Somalilandsun – In January this year, Somaliland and Somalia signed the Istanbul Communiqué committing themselves to mutual cooperation and peaceful resolution of their relationship, which has been on the rocks ever since Somaliland proclaimed independence more than 22 years ago. As much as the international community wants to be optimistic about the recent development in the horn of Africa, the complete opposite reaction of Somalia’s and Somaliland’s governments to the peace memorandum suggests the rift between the two has only got bigger during the last two decades. If Somalia wants Somaliland back, it is a now or never situation.
According to the Somalilanders, whose mass grave discoveries remind us of Siad Barre’s regime atrocities, the use of ‘Government of Somaliland’ in the memorandum marks its official recognition by Somalia. The Somalis, keen to extend their relatively stable federal arrangement, think it is high time their prodigal son returned – after all, Somaliland has in more than 20 years of intensive effort yet to achieve any international recognition. It is not all about recognition however.
Since its secession, Somaliland has proved it can stand on its own feet. It has avoided security breakdowns and unstable leadership, and has made a remarkable progress in both economic and political spheres. Just like Botswana, Somaliland incorporates elements of traditional clan based society into its governmental institutions. While the beel system helped to maintain traditional kinship relations during transformation, the guurti laid basis for the upper chamber in a bicameral democratic parliament. Inasmuch as lack of international recognition did Somaliland out of development aid, the country was forced to rely on domestic sources of income. A resulting unique collaboration between the government and local business environment, and mutual assistance thereof, has enabled the state to provide basic public services including education and health.
Yet, this is not to suggest that Somaliland is a thriving prosperous country, quite the contrary. A recent World Bank study ranks Somaliland as the fourth poorest country in the world based on GDP per capita. Heavily dependent on its diaspora, Somaliland struggles to generate decent levels of domestic revenue, and is in dire need of reforms to its private and financial sectors.
Thanks to an eventful year, the economic future of Somaliland might not look all too gloomy after all.

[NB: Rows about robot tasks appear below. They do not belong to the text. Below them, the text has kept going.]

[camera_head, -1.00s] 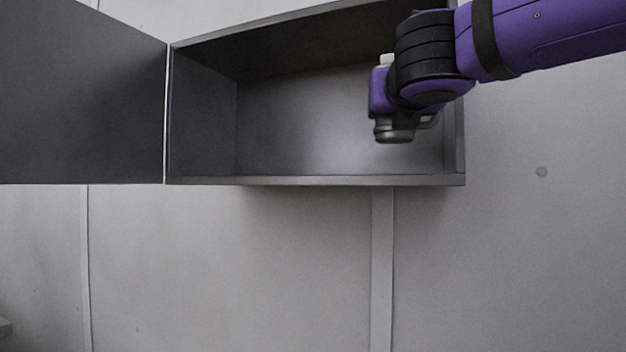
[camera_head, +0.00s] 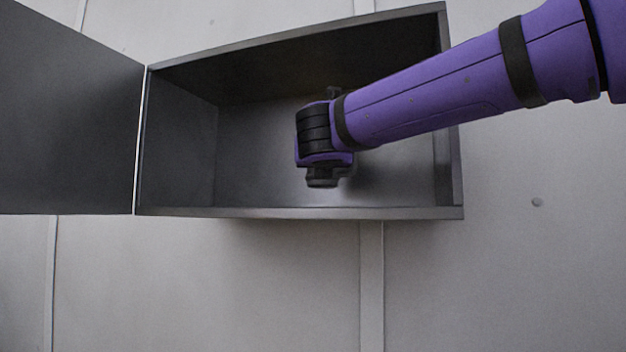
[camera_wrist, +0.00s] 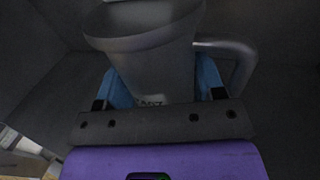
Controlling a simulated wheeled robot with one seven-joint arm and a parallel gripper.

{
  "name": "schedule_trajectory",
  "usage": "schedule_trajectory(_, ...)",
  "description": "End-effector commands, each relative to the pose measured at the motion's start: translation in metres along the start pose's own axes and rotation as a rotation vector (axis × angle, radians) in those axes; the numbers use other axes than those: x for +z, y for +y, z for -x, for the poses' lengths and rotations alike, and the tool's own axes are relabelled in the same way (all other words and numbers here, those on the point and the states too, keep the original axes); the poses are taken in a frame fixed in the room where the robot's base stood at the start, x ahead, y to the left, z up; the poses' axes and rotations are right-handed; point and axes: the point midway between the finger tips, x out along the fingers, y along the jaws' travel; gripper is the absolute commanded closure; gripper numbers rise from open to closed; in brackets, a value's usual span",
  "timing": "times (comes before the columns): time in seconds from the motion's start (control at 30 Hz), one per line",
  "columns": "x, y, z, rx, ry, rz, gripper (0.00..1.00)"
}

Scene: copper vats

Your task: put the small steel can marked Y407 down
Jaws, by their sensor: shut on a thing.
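My gripper (camera_wrist: 162,84) has its blue fingers closed on the two sides of the small steel can (camera_wrist: 150,58). In the wrist view the can is grey, with a wide rim toward the top of the picture, a loop handle on the right and a small, dim marking low on its side. In the head view my wrist (camera_head: 325,140) is inside the open dark grey wall cabinet (camera_head: 300,213), above its floor. My arm hides most of the can there, and I cannot tell whether it touches the cabinet floor.
The cabinet door (camera_head: 65,110) stands open to the left. The cabinet floor and back left of my wrist look empty. The right side wall (camera_head: 447,120) is close beside my forearm, and the top panel is above it. A pale panelled wall (camera_head: 210,290) lies below.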

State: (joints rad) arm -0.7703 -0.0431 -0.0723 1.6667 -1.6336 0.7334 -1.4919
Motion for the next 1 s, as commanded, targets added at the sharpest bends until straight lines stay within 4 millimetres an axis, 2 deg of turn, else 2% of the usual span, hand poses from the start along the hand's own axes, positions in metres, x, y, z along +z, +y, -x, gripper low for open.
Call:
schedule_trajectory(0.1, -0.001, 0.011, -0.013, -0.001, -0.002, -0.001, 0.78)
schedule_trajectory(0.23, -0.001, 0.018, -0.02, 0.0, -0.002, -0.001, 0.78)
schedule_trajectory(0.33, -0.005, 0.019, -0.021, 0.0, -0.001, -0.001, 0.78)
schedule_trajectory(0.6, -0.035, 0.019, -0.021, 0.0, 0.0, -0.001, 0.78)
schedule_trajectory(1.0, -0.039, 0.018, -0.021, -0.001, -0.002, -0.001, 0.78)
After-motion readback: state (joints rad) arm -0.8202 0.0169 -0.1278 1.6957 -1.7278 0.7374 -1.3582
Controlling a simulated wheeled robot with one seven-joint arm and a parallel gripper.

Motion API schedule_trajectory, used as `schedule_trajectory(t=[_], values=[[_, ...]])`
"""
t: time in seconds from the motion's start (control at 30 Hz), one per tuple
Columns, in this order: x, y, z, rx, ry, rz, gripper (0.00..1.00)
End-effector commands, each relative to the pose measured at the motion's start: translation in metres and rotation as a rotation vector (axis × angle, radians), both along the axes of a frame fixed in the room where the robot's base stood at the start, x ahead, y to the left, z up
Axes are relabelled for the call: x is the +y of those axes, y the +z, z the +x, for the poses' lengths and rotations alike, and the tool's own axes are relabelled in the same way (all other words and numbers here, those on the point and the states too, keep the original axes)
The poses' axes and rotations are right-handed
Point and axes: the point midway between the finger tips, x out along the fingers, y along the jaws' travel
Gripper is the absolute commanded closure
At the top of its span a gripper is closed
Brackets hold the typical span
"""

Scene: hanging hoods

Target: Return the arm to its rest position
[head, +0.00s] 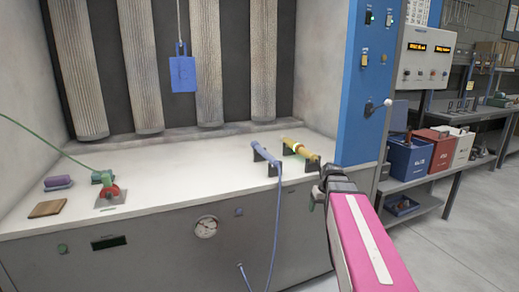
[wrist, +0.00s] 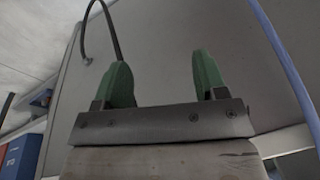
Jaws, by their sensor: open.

Sitting on the geologic framework of the Arabian Gulf, Somaliland has been in the spotlight of a number of energy companies that believe the country possesses lucrative oilfields. In fact, five companies, examples being Genel Energy or DNO International ASA, have already been granted oil exploration licenses. Genel, operating in eastern parts of the country, is expected to start drilling by the end of this year. Moreover, Somaliland is finalising a multi-million dollar deal to develop a port at Berbera which will operate as a trade hub between Africa and the Arab world, serving mainly landlocked Ethiopia. Both the port building French Bollore Africa Logistics and international oil companies are about to invest heavily in the country’s much needed infrastructure.
In light of the promising economic development in Somaliland, Somalia’s willingness to peacefully resolve issues with its northern counterpart is more an acknowledgement and indication of Somaliland’s potential than an honest conciliatory gesture. Somalia knows it is now or never – once Somaliland starts benefitting from oil revenues there will be no coming back. Somaliland’s oil fields are simply too attractive to lose.
Somaliland will face enormous pressure in the near future, especially since Abdiweli Mohamed Ali, newly elected president of neighbouring Puntland, is likely to push for federalization. Unlike Somaliland, Puntland has very little interest in independence. Ali, a prominent figure of an influential Majeerteen clan, will find it difficult to forget his time as the Prime Minister of Somalia, and will try to finish off his federalization agenda. Bringing Somaliland in also gives Puntland a chance to acquire the Sool and Sanaag, regions disputed between the two.
It is clear that Somali jets zigzagging across Somaliland’s sky will not leave anytime soon. Regardless of the Istanbul Communiqué, the dissension between Somalia and Somaliland is gaining momentum. As the international community, including the African Union, advocates a one-or-the-other strategy, Somaliland is once again thrown back on itself – a position from which it has developed a remarkably inclusive system of governance which many parts of Somalia can only dream about. It deserves to be given a chance to prove its case. So if the question for Somalia is still ‘now or never’, the answer is a resounding never.